All lines from the one containing "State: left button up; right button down" through the last line of the listing below are to be copied exactly. Exclude the pictures.

━━━━━━━━━━

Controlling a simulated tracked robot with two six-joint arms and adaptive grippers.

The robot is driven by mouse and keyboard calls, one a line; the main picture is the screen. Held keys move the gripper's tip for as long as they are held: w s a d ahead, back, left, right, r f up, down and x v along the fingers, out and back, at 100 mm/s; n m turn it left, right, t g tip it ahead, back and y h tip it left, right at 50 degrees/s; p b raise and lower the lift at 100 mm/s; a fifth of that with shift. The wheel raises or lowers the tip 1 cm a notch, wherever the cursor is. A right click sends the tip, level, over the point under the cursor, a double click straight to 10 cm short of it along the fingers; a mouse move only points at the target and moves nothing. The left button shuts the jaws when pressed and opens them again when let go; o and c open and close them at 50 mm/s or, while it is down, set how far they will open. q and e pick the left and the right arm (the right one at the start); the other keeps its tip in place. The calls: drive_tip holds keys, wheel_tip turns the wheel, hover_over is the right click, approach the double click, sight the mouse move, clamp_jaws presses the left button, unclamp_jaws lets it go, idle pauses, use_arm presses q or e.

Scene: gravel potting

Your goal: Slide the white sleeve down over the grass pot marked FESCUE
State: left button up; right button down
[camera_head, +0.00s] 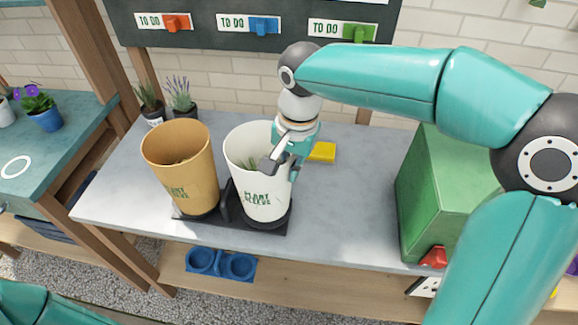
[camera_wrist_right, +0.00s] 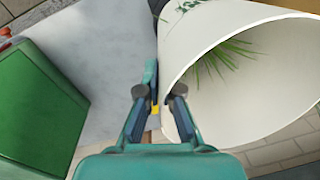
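The white sleeve (camera_head: 262,185), with green print reading like PLANT SLEEVE, stands upright around a dark pot (camera_head: 268,224) on the black base. Green grass (camera_head: 250,163) shows inside it, below the rim. No FESCUE marking can be read. My right gripper (camera_head: 281,166) is at the sleeve's right upper rim, its fingers apart with one inside and one outside the wall. In the right wrist view my gripper (camera_wrist_right: 160,92) has a gap between its fingers beside the sleeve (camera_wrist_right: 225,40). My left gripper is out of view.
A tan sleeve (camera_head: 180,172) stands close left on the same black base (camera_head: 240,222). A green box (camera_head: 440,190) stands at the right, a yellow block (camera_head: 322,151) behind. Small potted plants (camera_head: 181,95) are at the back left. The grey table (camera_head: 345,210) is clear right of the sleeve.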

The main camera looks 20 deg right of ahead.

━━━━━━━━━━

» Response to the exercise:
State: left button up; right button down
[camera_head, +0.00s] 
[camera_wrist_right, +0.00s] 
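The white sleeve (camera_head: 262,185), with green print reading like PLANT SLEEVE, stands upright around a dark pot (camera_head: 268,224) on the black base. Green grass (camera_head: 250,163) shows inside it, below the rim. No FESCUE marking can be read. My right gripper (camera_head: 281,166) is at the sleeve's right upper rim, its fingers apart with one inside and one outside the wall. In the right wrist view my gripper (camera_wrist_right: 160,92) has a gap between its fingers beside the sleeve (camera_wrist_right: 225,40). My left gripper is out of view.
A tan sleeve (camera_head: 180,172) stands close left on the same black base (camera_head: 240,222). A green box (camera_head: 440,190) stands at the right, a yellow block (camera_head: 322,151) behind. Small potted plants (camera_head: 181,95) are at the back left. The grey table (camera_head: 345,210) is clear right of the sleeve.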

The main camera looks 20 deg right of ahead.

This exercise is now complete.